Shoprite Breaks Records, Surpasses R250 Billion in Sales
Retail giant Shoprite reported record-high annual sales, exceeding R250 billion for the first time. In results released in early September, the supermarket group – which includes Shoprite, Checkers, and Usave stores – notched over R20 billion in additional sales compared to the previous year. This robust growth came despite a very tough consumer environment marked by low disposable income and rising living costs. Shoprite credits its success to competitive pricing and strong customer loyalty, as well as expansion in its lower-cost Usave chain to serve price-conscious shoppers. The company also highlighted operational improvements: better product availability (even with load-shedding challenges) and efficiencies from its ongoing “Smarter Shoprite” digital initiative. Notably, the group’s investment in e-commerce and the popular Sixty60 delivery service has started contributing meaningfully to sales as more South Africans embrace online grocery shopping. By prioritizing affordability and convenience, Shoprite managed to grow market share during the year. The upbeat results from Shoprite stand in contrast to some rivals that struggled – it shows that even in a strained economy, consumers flock to retailers that deliver value and consistency. Shoprite’s management remains cautious about the year ahead but confident that its scale and innovations will keep it ahead in the retail race.

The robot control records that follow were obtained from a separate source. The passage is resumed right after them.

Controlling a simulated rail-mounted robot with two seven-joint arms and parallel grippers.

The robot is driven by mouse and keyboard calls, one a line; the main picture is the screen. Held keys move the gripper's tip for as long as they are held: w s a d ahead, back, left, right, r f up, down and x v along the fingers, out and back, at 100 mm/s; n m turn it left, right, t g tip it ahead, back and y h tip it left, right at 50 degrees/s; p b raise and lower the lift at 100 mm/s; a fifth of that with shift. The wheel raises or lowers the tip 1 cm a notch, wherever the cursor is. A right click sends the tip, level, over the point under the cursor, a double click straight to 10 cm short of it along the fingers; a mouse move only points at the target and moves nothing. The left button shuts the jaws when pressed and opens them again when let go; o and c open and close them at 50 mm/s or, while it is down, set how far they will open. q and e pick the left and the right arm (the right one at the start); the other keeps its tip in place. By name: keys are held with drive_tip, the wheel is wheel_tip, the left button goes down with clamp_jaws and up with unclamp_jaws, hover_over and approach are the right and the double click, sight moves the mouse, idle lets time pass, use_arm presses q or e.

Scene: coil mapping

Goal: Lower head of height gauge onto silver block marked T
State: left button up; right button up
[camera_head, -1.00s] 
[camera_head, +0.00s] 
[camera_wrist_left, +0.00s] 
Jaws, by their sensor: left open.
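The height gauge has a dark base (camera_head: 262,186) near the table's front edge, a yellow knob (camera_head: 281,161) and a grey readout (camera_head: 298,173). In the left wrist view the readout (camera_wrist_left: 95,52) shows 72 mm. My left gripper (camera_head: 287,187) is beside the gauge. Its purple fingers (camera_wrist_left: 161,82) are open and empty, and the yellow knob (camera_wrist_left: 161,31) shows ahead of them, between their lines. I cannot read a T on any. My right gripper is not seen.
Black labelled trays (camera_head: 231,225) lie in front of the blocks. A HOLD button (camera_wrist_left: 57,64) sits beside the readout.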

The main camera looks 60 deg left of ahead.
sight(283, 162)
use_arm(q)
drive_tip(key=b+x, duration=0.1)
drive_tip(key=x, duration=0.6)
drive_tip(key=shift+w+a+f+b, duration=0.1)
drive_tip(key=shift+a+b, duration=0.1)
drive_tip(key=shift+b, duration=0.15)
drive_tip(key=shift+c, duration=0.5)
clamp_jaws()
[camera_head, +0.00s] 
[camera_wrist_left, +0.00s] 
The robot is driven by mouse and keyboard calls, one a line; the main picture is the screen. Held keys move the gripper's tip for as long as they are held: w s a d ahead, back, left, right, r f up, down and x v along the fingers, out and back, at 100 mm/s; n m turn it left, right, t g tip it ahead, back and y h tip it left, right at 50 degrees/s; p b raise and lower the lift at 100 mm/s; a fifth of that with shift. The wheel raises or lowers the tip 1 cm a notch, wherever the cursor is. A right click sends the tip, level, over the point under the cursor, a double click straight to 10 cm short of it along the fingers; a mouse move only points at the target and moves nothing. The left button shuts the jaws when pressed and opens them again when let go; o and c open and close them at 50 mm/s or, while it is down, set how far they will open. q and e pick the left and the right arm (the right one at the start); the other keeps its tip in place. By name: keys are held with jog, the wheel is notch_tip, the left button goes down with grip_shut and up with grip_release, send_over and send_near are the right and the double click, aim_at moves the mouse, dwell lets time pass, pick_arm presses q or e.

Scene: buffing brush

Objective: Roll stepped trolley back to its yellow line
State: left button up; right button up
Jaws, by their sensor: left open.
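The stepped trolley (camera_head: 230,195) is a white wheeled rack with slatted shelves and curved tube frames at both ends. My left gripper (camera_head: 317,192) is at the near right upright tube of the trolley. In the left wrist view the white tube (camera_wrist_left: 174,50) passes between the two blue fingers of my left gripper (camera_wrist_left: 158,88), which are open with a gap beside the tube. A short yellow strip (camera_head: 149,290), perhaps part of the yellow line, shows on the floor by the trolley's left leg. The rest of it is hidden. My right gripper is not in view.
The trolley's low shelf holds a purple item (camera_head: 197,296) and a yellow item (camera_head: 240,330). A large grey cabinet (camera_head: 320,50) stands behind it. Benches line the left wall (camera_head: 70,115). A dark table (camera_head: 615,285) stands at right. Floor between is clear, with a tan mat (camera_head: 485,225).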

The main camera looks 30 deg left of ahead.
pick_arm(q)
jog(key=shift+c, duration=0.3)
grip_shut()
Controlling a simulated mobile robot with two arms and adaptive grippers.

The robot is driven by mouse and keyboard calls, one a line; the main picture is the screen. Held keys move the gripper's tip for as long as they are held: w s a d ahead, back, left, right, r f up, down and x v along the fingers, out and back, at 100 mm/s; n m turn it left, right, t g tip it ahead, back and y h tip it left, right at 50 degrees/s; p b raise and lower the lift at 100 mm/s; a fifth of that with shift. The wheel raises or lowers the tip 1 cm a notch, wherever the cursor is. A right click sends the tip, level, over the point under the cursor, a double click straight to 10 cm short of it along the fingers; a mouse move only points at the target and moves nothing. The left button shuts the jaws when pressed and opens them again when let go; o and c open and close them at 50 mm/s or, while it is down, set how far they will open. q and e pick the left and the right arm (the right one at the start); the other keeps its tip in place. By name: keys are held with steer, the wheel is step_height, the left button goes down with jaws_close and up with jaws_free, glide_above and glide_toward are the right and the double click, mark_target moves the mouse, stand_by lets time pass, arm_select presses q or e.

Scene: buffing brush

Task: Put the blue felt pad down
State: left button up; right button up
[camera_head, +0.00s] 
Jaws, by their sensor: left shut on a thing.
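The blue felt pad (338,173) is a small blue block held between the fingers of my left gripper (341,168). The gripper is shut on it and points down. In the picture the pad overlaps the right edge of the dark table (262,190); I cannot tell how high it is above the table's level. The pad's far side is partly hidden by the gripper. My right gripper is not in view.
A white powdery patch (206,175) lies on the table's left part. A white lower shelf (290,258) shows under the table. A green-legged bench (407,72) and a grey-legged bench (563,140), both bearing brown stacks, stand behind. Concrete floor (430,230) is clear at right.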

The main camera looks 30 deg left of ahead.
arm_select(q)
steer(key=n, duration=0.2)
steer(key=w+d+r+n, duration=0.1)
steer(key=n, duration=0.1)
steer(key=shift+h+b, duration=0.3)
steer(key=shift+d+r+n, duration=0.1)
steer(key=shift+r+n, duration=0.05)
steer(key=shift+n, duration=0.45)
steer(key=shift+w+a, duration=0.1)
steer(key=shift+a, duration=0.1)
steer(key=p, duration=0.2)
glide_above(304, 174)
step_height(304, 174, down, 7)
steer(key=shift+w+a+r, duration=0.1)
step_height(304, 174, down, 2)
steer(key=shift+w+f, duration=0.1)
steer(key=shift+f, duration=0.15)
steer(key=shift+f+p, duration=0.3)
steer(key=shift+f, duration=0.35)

Telkom’s Turnaround: Profits Rise as Digital Strategy Pays Off
Telkom, South Africa’s third-largest telecom operator, reported a 6.5% rise in quarterly core profit, signaling early success in its turnaround strategy. For the April–June quarter, Telkom’s EBITDA reached R2.8 billion, boosted by a surge in mobile subscribers and expanding high-speed internet services. The company’s mobile data customer base jumped 27% year-on-year to over 17 million users, and its Openserve division saw a 17% uptick in homes connected to fibre broadband. Telkom has been aggressively migrating customers off old copper landlines to new-generation fibre and 4G/5G networks, and this quarter’s numbers show that strategy paying off. Overall revenue crept up modestly by about 1%, indicating that growth in new services is offsetting declines in legacy voice lines. The partly state-owned Telkom also noted it’s reining in costs and refocusing on core businesses after divesting some units. Investors reacted positively – Telkom’s share price rose on the earnings news, reflecting optimism that the company may return to sustained profitability. While challenges remain (fierce competition and high infrastructure costs), Telkom’s latest results suggest it is on the mend by going all-in on digital and mobile services, which is good news for its customers seeking faster and more reliable connectivity.
Toyota SA to Launch First Electric Vehicles in 2026
Japanese auto giant Toyota announced plans to introduce three full-electric vehicles (EVs) to South Africa in 2026, marking its first foray into the local EV market. Andrew Kirby, CEO of Toyota South Africa, revealed that the company will roll out battery-electric models as early as January 2026, complementing its current lineup of hybrid cars. This is a strategic move as South Africa’s EV market, though nascent, is expected to grow – Chinese brands like BYD have recently entered, and premium European EVs (from Volvo, BMW, etc.) are gaining traction. Toyota, which already holds a dominant 67% share of the country’s hybrid vehicle segment (thanks to popular models like the Corolla Cross hybrid), is now ready to compete on fully electric options. The initial EV models will be imported, but Toyota signaled it might consider local EV production in the future if conditions allow. One challenge highlighted is the need for supportive policies – the major carmakers (including Toyota) have jointly proposed government incentives and tax adjustments to encourage local EV manufacturing and to make EVs more affordable. Power supply issues and sparse charging infrastructure have been obstacles, but Toyota’s entry is a vote of confidence that these can be overcome. For South African consumers, this means more choice in electric cars within a couple of years, as the shift to greener mobility slowly accelerates.
Pick n Pay’s Boxer Leads the Retail Fightback
Retailer Pick n Pay reported a 4.3% rise in turnover for mid-2025, crediting much of the growth to its budget grocery chain, Boxer. In a trading update covering 17 weeks through June, the group highlighted that Boxer’s sales jumped over 12%, outpacing the core Pick n Pay supermarkets. Boxer, which was spun off and separately listed last year, focuses on lower-income markets and has been a star performer with its low prices – an important factor as consumers tighten their belts. Meanwhile, Pick n Pay’s main stores showed modest like-for-like sales growth (~3.6%) as the company proceeded with a “Store Reset” turnaround plan. This plan involves closing underperforming stores, revamping layouts, and simplifying product ranges to cut costs. The goal is to restore profitability in the core supermarket division, which had been loss-making; the company aims for that business to break even by 2026–2028. Management noted that despite the tough trading environment (and intense competition from Shoprite and Woolworths), the early results are “creditable” – losses have narrowed and efficiencies are improving. Pick n Pay also announced the appointment of retail veteran Grant Pattison to its board as an independent director, signaling a drive to bring in fresh strategic insight. For shoppers, Pick n Pay’s turnaround should translate into more consistent pricing, better-stocked stores, and an expanded Boxer network catering to value-seekers. It’s a work in progress, but the retailer is keen to regain ground and remain a key player in South African grocery retail.
Conclusion
In summary, August brought a blend of stability and change to South Africa’s economic and business landscape. The rand held steady overall, even as global signals and local challenges pulled it in different directions. A common theme across business headlines was adaptation – whether through leadership changes, tech innovation, or strategic deals, companies are maneuvering to secure growth in a tough climate. From banks and retailers to miners and telecom operators, South African businesses are streamlining operations, embracing digital solutions, and seeking new markets. The sentiment is cautiously optimistic: while headwinds like power outages and low consumer spending persist, corporate South Africa is responding with resilience and creativity.